Part of it has to do with the recognition of conflict and trade-offs. Liberals were once able to accept this reality. Perhaps such acceptance is "conservative" if, using language I'm not completely comfortable with, we view such possibilities as an aspect of a "fallen" world, one that doesn't allow us to have everything we'd like, all the time, all at once. Awareness of a world outside one's comfortable middle-class existence, within a very narrow range of assumptions, also seems weak among today's so-called "progressives." The fact of unresolvable conflicts of political values and claims prompts them either to denial or to an automatic assumption of guilt. But such conflicts are usually about something much more basic, so basic that people living in liberal societies are usually unaware of it. Narcissism is not the answer: these things are rarely about you and me. And even faced with such conflicts, we still have choices. Knowing what any experienced and honest person knows about the Middle East, for example, will lead one to accepting its reality as fact (which by itself implies neither guilt nor moral approval). But it also leads to skepticism about, say, the Iraq war and its purposes, as being in conflict with what is feasible and prudent. The war has proven it's easy to topple a dictator, but very hard and costly to transform a culture, especially in time for the next election here at home.
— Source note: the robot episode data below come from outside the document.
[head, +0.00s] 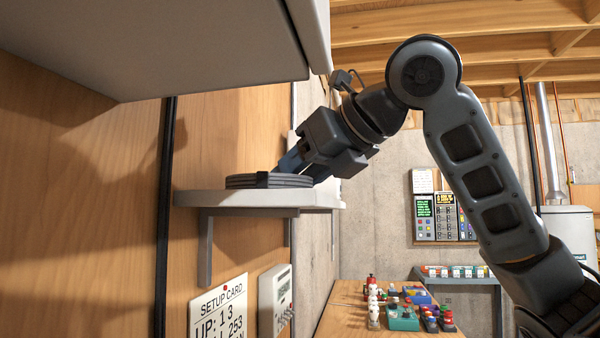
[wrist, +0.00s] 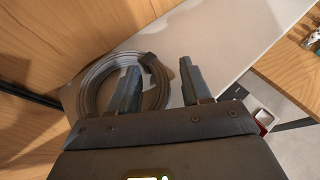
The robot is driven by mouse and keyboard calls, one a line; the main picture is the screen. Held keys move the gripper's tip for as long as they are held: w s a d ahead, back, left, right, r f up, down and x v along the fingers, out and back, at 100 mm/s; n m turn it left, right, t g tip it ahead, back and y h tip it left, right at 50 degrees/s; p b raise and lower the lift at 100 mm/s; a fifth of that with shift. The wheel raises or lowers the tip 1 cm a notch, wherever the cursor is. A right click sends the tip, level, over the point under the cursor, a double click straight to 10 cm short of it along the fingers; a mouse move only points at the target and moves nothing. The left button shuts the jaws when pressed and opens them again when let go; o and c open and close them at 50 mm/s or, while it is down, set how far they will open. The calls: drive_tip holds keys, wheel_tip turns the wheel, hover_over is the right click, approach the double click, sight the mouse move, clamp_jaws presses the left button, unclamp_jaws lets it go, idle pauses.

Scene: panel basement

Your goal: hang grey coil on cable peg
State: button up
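The grey coil (head: 268,181) lies flat on a pale wall shelf (head: 245,198) in the head view. In the wrist view the coil (wrist: 100,72) shows as a ring of cable with a darker band on its right side. My gripper (head: 290,165) reaches down to the coil from the right. In the wrist view its two fingers (wrist: 157,88) are spread apart. The left finger overlaps the coil's ring and the right finger is beyond its right edge, over the shelf. Whether the fingers touch the coil I cannot tell. I see no cable peg in either view.
A grey cabinet (head: 150,45) overhangs the shelf. A setup card (head: 219,310) and a white wall device (head: 274,300) are below it. A wooden bench (head: 345,318) with colourful small items stands lower right. A dark vertical strip (head: 165,200) runs down the wall left of the shelf.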

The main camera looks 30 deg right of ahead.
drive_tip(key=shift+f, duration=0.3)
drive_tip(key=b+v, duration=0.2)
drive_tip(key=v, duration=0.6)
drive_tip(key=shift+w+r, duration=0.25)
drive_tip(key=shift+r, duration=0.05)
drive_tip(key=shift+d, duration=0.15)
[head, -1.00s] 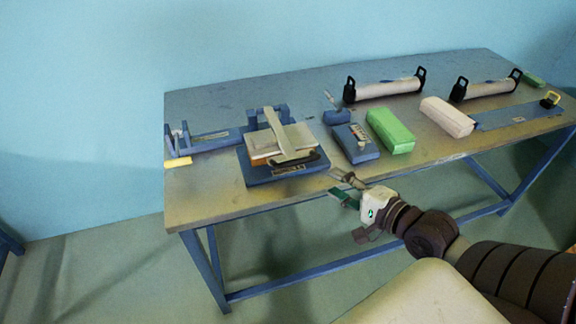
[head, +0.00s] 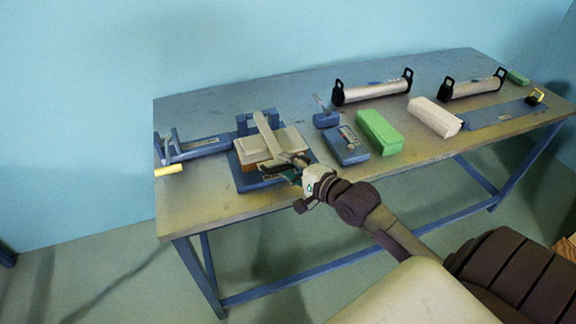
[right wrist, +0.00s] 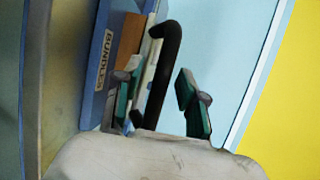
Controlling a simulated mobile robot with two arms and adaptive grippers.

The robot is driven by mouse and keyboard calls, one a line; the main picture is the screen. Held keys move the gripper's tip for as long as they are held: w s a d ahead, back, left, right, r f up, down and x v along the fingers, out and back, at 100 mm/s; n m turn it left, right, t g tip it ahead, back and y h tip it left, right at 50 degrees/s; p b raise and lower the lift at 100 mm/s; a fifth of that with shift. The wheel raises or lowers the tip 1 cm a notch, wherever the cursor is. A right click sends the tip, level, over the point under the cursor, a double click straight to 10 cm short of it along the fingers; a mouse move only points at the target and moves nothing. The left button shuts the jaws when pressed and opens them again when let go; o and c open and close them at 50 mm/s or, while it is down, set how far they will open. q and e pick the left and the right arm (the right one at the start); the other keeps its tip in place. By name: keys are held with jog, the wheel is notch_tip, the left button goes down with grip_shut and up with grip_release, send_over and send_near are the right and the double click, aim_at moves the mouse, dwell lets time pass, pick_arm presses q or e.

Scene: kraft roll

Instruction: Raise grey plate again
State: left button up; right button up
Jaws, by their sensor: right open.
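The grey plate (head: 287,138) looks pale and lies on the blue press base (head: 242,178), with a brown block or stack between them. A pale bar (head: 266,135) crosses its top. A black curved handle shows in the right wrist view (right wrist: 164,70) at the plate's front edge. My right gripper (head: 292,167) is at the press's front right. In the right wrist view its green-padded fingers (right wrist: 157,98) are open, one on each side of the handle. I cannot tell whether either finger touches it. My left gripper is not in view.
A blue holder (head: 190,148) stands left of the press, with a yellow piece (head: 168,171) at the table edge. To the right are a blue box (head: 346,146), a green block (head: 379,132) and a pale block (head: 434,116). Two rolls on black stands (head: 372,90) are behind.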

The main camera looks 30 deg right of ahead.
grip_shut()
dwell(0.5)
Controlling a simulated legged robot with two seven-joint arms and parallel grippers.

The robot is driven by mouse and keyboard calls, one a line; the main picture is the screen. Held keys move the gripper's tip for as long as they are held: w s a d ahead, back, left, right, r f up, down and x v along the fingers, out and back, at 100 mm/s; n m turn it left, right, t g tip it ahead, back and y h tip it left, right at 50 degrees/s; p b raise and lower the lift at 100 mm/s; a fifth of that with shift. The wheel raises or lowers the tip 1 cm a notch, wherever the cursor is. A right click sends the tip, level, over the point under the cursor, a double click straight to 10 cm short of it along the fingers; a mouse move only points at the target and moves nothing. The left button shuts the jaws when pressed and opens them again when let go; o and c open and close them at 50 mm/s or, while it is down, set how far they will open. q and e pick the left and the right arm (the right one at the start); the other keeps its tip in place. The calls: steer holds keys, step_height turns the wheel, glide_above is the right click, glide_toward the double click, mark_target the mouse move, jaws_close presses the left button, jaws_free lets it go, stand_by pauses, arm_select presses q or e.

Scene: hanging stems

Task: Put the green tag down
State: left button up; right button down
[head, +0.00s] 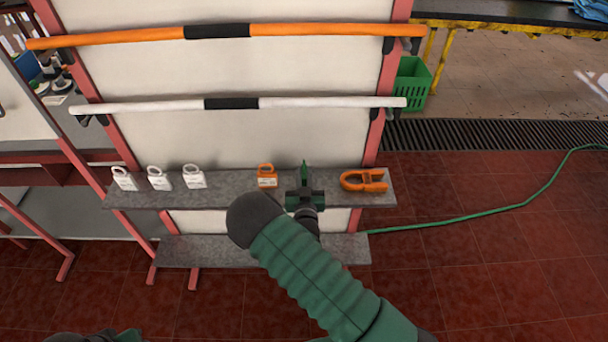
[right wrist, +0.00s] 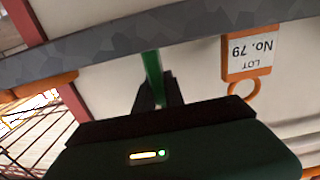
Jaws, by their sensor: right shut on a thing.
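My right gripper (head: 305,198) is shut on the green tag (head: 304,172) at the upper grey shelf (head: 225,188). The tag shows as a narrow upright green strip, seen nearly edge-on, between an orange tag (head: 267,177) and an orange clamp-like piece (head: 362,181). In the right wrist view the green tag (right wrist: 153,75) is a thin strip rising from the dark fingers to the shelf edge (right wrist: 110,55). I cannot tell whether it touches the shelf. My left gripper is not in view.
Three white tags (head: 158,179) stand on the shelf's left part. The orange tag reads "LOT No. 79" in the right wrist view (right wrist: 248,58). Above are a white bar (head: 150,106) and an orange bar (head: 130,36). A lower shelf (head: 210,251) lies beneath.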

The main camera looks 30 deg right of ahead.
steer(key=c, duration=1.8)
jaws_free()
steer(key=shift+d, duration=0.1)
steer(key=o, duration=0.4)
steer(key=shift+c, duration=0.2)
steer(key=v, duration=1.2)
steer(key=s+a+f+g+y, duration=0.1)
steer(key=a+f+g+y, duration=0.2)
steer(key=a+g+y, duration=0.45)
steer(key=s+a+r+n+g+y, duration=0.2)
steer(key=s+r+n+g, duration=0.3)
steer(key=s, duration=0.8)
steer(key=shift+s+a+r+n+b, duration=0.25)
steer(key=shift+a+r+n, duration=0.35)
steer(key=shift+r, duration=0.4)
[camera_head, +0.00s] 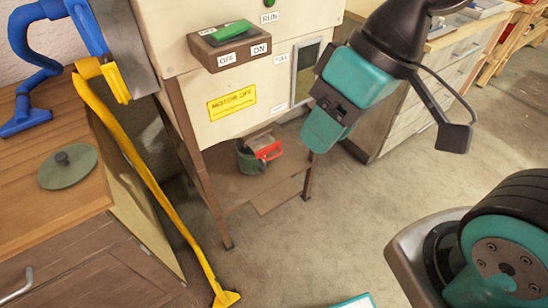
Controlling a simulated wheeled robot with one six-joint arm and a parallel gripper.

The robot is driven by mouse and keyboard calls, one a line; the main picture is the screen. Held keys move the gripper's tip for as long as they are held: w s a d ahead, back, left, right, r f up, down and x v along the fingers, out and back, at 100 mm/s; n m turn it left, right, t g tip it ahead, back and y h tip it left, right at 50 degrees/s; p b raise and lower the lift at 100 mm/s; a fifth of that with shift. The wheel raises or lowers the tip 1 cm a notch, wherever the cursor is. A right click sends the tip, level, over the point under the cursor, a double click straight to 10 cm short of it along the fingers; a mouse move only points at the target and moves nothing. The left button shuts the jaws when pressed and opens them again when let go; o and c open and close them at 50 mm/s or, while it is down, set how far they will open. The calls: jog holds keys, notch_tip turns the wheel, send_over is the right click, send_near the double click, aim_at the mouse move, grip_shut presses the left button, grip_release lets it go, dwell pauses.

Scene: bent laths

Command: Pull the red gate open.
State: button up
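The only red thing I can make out near my gripper is a small red part (267,149) on a dark green container (247,158). It sits on the low shelf under the cream machine, and I cannot tell whether it is the gate or how it is hinged. My gripper (324,134), teal and black, hangs in front of the machine's right side, to the right of and above the red part in the picture. It appears apart from it, with nothing visible in it. Its fingers overlap from this angle, so the gap between them is hidden.
The cream machine (190,104) has a brown switch box (205,50) with a green rocker and a yellow "MOTOR OFF" label (231,100). A yellow pole (150,185) leans by the wooden cabinet (40,190) at left. A drawer unit (400,110) stands behind.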

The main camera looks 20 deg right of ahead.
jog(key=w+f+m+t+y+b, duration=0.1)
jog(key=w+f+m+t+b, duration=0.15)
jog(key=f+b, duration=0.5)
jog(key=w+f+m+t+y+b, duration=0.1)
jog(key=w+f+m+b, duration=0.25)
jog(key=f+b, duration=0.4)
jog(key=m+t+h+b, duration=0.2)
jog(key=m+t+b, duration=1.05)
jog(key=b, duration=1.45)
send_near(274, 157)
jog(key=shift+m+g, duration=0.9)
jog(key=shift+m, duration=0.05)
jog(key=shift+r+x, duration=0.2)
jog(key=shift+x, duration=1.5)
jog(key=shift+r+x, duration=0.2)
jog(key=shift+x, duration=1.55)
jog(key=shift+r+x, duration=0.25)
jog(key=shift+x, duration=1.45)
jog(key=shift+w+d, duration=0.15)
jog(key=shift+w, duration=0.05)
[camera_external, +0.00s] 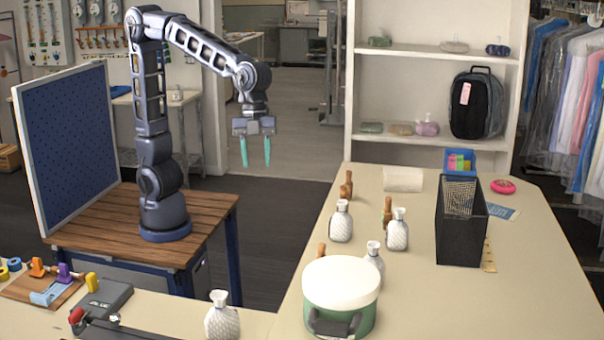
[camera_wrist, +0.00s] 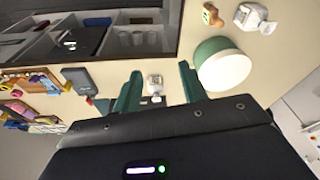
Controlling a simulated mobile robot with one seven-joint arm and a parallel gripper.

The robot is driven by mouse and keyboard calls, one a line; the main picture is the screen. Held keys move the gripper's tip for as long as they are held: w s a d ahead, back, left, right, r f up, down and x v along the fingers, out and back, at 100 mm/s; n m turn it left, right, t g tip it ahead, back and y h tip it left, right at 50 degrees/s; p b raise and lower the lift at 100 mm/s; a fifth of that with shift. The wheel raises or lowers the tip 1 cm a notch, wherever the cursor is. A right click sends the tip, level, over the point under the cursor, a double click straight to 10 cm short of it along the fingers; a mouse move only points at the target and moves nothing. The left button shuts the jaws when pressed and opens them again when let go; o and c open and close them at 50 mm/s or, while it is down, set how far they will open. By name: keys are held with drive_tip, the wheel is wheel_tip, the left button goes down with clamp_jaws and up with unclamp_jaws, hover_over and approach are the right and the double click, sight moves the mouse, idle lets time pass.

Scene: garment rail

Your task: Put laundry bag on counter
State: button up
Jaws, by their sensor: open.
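No thing in view is plainly a laundry bag. The closest match is a dark upright bag (camera_external: 478,105) with a top handle and a pink tag, standing on the middle shelf of the white shelf unit in the external view. The beige counter (camera_external: 440,300) fills the lower right, and its surface also shows in the wrist view (camera_wrist: 285,60). My gripper (camera_external: 255,160) is open and empty, its teal fingers pointing down in the air left of the shelf and counter. In the wrist view the gripper (camera_wrist: 159,75) has nothing between its fingers.
The counter holds several white patterned bottles (camera_external: 397,230), a green pot with a cream lid (camera_external: 341,285) and a black mesh bin (camera_external: 460,235). A blue pegboard (camera_external: 70,150) stands beside my arm. Covered garments (camera_external: 590,100) hang far right. The counter's front right is clear.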

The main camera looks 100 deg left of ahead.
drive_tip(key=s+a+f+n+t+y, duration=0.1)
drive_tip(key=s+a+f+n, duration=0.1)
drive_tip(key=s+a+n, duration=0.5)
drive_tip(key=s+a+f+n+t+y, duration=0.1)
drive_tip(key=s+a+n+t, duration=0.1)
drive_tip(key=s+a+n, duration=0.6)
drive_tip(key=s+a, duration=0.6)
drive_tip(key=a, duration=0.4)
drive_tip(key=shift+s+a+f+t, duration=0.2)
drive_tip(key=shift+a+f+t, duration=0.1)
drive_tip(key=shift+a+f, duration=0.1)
The use of the term "right-wing" to describe perfectly rational views and people is more like the emotionalistic use of the word "fascist" - it's just something incompatible with whatever the current leftist mindfad is. Leftists are not liberals. Liberals value individual freedom, self-interest, and reason. Leftists are coercive, revolutionary, utopian, motivated by an apocalyptic vision. As the "cultural" or "new" left has spread in American society and become dominant in certain American institutions, self-described "liberals" and "progressives" have caved in to it, coming to half-accept its assumption of unearned guilt and mindless self-hatred. This puts them on the way to rejecting precisely what made them liberals in the first place. The results are visible all around us, especially on campuses and in the media.

So maybe reason and knowledge do make one "right-wing" - but that's only by way of twisting the language. Those who created and propagated political correctness, hostility to economic and technological progress, and a general denial of facts of life are the ones who need to re-check their "liberal" and "progressive" bona fides.

Although there's nothing dumber than a willfully uninformed decision, knowledge and reason alone can't make our decisions for us. We have a range of choices of how to response the facts of life. Such choices are actions, but also statements of our values. Reason, knowledge, freedom, critical thought, and skepticism are liberal in any meaningful sense of that word. But that "L" word! It's been twisted in strange ways, almost out of recognition. (June 2)

POSTSCRIPT: Rick Hills at PrawfsBlawg makes and elaborates on an important distinction, which he phrases as "anti-intellect vs. anti-intellectual." He finds self-labeled "intellectuals" often guilty of being "anti-intellect"; that is, strong on preconceived, poorly founded opinion and groupthink, and weak on knowledge. Not a new insight (and he doesn't claim it as one), but relevant to the point I'm making here:
Being anti-intellectual is not the same as being anti-intellect. My beef is with a particular social class - the "intelligentsia" - and not with the practice of using one's intellect to reflect on experience. In my experience, intellectuals (as a class) are ideologically intolerant, easily offended by ordinary humor, and pretentious in their prejudices, which they disguise as universal truths ....

Moreover, I find a direct relationship between the academic obscurity of self-consciously "intellectual" writer's prose and the willingness of that writer to justify the unjustifiable.

It takes the convoluted abstractions of a Carl Schmitt or a Heidegger to offer apologetics for Hitler; a Sartre, to temporize about Stalin; a Foucault, to defend Khomeini. In this respect, I stand with George Orwell who spent the 1930s and 1940s denouncing the obscurity of intellectuals' prose as a cloak for tyranny (and, incidentally, who was also accused of being an anti-intellectual). Intellectuals spray polysyllables like squid ink, to evade the democratic decencies of conversation.